今はスマホが常時インターネットと繋がっているようなものだからこそ指一本、ボタン一発でSNSを見たり動画を観ることが出来ますが、昔は「先ず接続作業から」なんですよね。
そして動画なんていうものはとてつもないデータ量なので現在のような動画は視聴出来なかったでしょう。画像すらも少しずつダウンロードされて見えてくるものだったので。
段階を踏んで少しずつネット環境というものは良くなっていきましたが、SNSでスムーズに情報交換なり発信なりが出来るかと言われればそうでもなく……創作活動などをされている方々は今でこそpixivなどがありますが、一昔前は各々がホームページビルダー若しくはHTMLと睨めっこして個人サイトを作っていたんです。こうなってくると、「リアルタイムでオンラインで」という段階から難しくなりますよね。
【2】SNSが馴染んだからこそ
さて、インターネット環境だけが整っていれば実現したのかというとそうでもないと思うのです。
というのも、ただシステムだけがあればいいのではなくこうした物事の場合は特に「人」の感情であるとか、知識欲とか、共有したい、共感したいという部分が関わって来ないと「無意味ではないかもしれないけれど、一歩足りない」というような状況になりかねません。学校だとか職場に無理矢理参加させられる興味のない講義みたいな感じですね。一昔前に某大型掲示板が人を集めたことや、現在様々なSNSがあるのがその証拠ではないでしょうか。
SNSやインターネット関係には実際良い部分も悪い部分もあるのは間違いないです。でもそれが「良くも悪くも人間ってこんなもんだ」となるくらい、SNSは浸透しました。
たとえそれが本名でなくとも、それでもいい場所。許される場所。こうした土台があるからこそ、リアルでは声を上げにくいLGBTの人も「ちょっと声を出してみよう、参加してみよう」と思えたり、そうでない方々も「なんだなんだ?」と興味を持ってくれたのではないでしょうか。
【3】動画配信者など、「発信する」人の増加
SNSの力について先程書きましたが、これに追加する形でやはり動画配信サイトなどで「発信する」方々が増えたということも重要です。
昨今は子どもの将来の夢にYouTuberがランクインし、それを心配する親御さんが……というお話はよく聞きますが、逆にそれだけそういう方々がメジャーな存在になったというわけですね。
因みに、お子さんが動画配信者になりたいと言い始めた場合、実際に動画を作るなどの作業をさせてみるといいでしょう。
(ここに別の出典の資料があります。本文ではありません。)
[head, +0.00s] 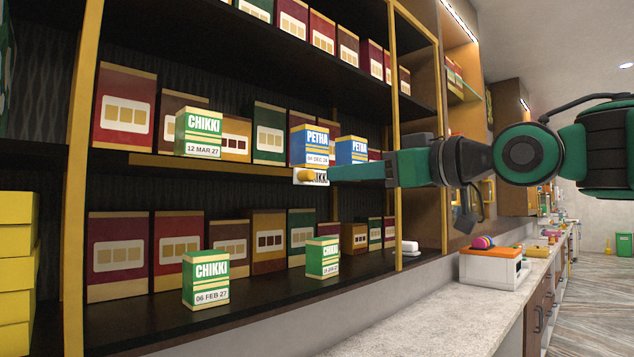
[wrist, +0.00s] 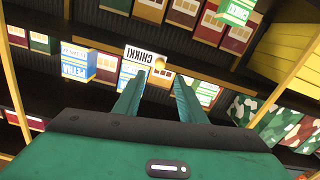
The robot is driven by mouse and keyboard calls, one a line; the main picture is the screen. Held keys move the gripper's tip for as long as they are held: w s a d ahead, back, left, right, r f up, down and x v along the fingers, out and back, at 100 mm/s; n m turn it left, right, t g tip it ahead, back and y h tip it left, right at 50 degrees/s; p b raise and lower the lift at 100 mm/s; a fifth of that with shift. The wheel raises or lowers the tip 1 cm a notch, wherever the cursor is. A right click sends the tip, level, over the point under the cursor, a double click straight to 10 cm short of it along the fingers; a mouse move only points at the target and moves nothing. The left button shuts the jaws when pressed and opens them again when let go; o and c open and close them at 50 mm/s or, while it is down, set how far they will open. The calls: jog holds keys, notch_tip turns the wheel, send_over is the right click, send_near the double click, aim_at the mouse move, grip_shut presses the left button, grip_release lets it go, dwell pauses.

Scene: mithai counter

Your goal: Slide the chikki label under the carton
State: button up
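The white chikki label (head: 318,181) with a yellow knob (head: 306,175) sits on the front edge of the upper shelf, below a blue Petha carton (head: 309,147). The label also shows, upside down, in the wrist view (wrist: 140,54). A green-and-cream Chikki carton dated 12 MAR 27 (head: 198,133) stands on that shelf, left of the label. Two more Chikki cartons stand on the shelf below, at left (head: 206,280) and right (head: 322,258). My gripper (wrist: 160,82) is open, its fingers apart, with the knob just beyond and between the tips. One finger hides part of the label in the head view.
A second blue Petha carton (head: 351,150) stands right of the first. Red, green and brown boxes line the back of the shelves. A yellow upright (head: 394,60) rises near my arm. The pale counter (head: 480,315) runs right, with an orange-topped white box (head: 492,268) on it.

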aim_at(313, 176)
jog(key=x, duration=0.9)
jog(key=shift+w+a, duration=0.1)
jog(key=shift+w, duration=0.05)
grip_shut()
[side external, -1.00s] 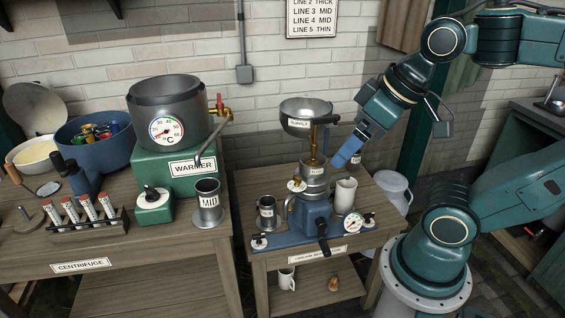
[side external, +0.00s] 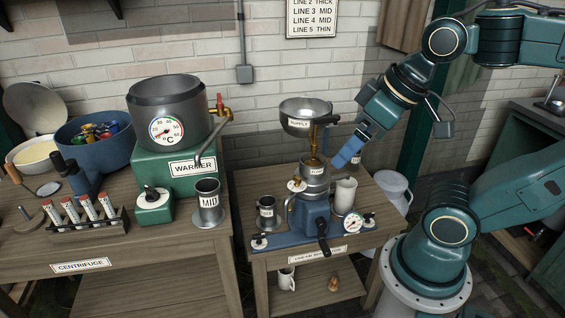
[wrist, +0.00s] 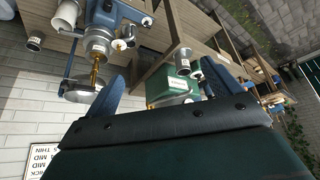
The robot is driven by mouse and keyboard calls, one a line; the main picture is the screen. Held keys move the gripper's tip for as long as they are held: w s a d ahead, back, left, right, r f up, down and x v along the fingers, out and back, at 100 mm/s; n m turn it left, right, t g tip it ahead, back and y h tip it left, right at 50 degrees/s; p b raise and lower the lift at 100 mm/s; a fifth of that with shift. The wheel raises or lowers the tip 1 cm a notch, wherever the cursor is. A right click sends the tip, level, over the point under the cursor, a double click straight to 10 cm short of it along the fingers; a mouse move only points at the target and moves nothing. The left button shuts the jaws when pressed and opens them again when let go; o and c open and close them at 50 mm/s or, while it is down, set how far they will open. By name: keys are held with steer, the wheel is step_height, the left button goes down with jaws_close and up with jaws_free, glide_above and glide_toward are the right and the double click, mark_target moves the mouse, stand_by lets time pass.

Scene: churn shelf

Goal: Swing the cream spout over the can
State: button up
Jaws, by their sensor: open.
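The blue cream separator (side external: 308,218) stands on the right-hand table, with a steel supply bowl (side external: 306,122) above it on a brass stem. A curved spout (side external: 290,203) seems to come off its left side; which spout carries cream is too small to tell. A small labelled metal can (side external: 266,213) stands left of the separator, and a pale jug (side external: 346,196) stands to its right. In the wrist view my gripper (wrist: 163,84) shows two spread blue fingers with nothing gripped.
The left table holds the green warmer (side external: 170,150) with a tap, a MID can (side external: 207,204), a test-tube rack (side external: 88,225) and a blue tub (side external: 95,140). A dial gauge (side external: 352,223) sits at the separator's right front. A labelled can partly shows behind the jug.

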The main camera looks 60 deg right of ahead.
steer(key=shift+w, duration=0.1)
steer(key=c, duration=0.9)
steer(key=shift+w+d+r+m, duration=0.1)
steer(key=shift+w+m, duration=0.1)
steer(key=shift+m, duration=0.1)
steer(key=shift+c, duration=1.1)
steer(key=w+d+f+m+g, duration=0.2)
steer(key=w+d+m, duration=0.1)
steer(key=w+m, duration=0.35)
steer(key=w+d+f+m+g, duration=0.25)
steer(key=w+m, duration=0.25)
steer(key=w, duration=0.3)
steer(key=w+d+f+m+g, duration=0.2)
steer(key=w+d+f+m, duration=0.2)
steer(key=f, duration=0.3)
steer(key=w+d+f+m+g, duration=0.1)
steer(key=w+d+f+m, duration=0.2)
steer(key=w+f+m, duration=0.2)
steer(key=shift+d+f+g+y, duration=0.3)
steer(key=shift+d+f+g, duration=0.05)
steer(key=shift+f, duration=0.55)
パソコンがあればあとは録画も編集もフリーのソフトがありますし、フリーゲームも沢山あります。なので、合う素質を持ったお子さんはそれもアリですよ。企画、録画、編集その他諸々の作業を自分で定期的にやれるかどうかが肝でしょう。
話は逸れましたが、動画配信という形でセクシャルマイノリティの方々含め様々なマイノリティの人々が情報発信というか「ここに自分達もいるよ」と表に出てくれています。すごいですよね、今まではテレビでマイノリティの中から「テレビ向き」な人しか表に出られなかったんですから。そうでない方面から色々な人が、インターネットという誰でもアクセスすることが出来る場に出てきてくれているんですよ。
【4】出来なかったけれど、出来たことがある
今回、東京レインボープライド2020が開催出来なかったことは残念なことですし、少しでも新型コロナが落ち着いていくことを願うのは誰しも同じ気持ちだと思います。
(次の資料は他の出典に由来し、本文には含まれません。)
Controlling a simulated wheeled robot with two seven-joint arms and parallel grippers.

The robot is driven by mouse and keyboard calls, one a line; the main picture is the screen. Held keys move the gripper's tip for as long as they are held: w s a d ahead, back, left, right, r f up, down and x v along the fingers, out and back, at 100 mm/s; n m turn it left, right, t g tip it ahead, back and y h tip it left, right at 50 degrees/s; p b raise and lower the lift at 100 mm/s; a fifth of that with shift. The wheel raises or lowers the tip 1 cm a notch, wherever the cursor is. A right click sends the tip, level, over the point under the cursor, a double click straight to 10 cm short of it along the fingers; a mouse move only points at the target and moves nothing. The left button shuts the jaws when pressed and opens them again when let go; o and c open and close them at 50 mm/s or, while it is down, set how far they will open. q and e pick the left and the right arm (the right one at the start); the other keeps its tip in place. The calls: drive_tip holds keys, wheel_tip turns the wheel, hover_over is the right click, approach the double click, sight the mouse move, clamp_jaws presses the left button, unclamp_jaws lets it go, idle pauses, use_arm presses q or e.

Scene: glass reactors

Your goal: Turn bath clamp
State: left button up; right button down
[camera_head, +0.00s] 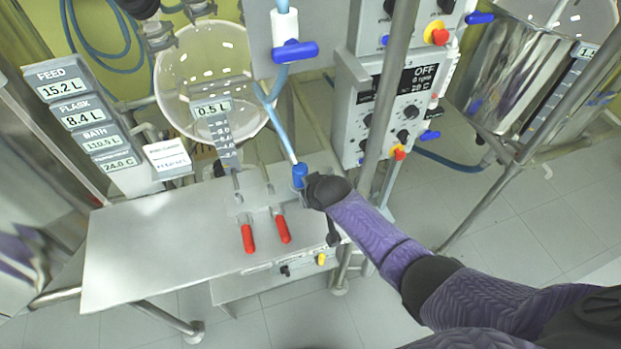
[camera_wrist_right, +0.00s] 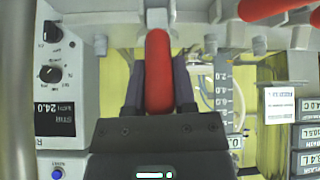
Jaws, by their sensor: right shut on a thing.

不安は簡単に取り除けるものではないですから、「敢えてのんびりする」くらいの心構えでいたい所ですが人によってはそういうことを言っていられないんだというものもありますね。
けれど、今回「#おうちでプライド」というオンラインでの開催を知った時に「これはすごい試みになる」と感動しました。これなら、こうしたエネルギーがあればきっと大丈夫だと。
また、「オンライン上で開催する」ということが可能ならば、他にもオンラインで何かしらのイベントを出来るんじゃないかと考えられる切っ掛けになります。
インターネット環境、SNS、その他様々なツールを使えばもっと楽しいことが出来るのかもしれないと。予定されていたイベント自体は中止されても、マイナスで終わってないんですよ。
【5】まとめ
今回、セクシャルマイノリティというよりほぼインターネットのお話になってしまいました。ただ、オンライン上で開催するという試みのすごさをインターネットに長く触れてきた身として「本当にすごい世の中になった!」と思ったので、そちら側から書かせていただきました。
多くの人がインターネットに触れ、SNSが育ち、インターネットでの動画関連の文化が沢山の花を咲かせる今、セクシャルマイノリティ当事者の一人としては楽しみが増えるばかりです。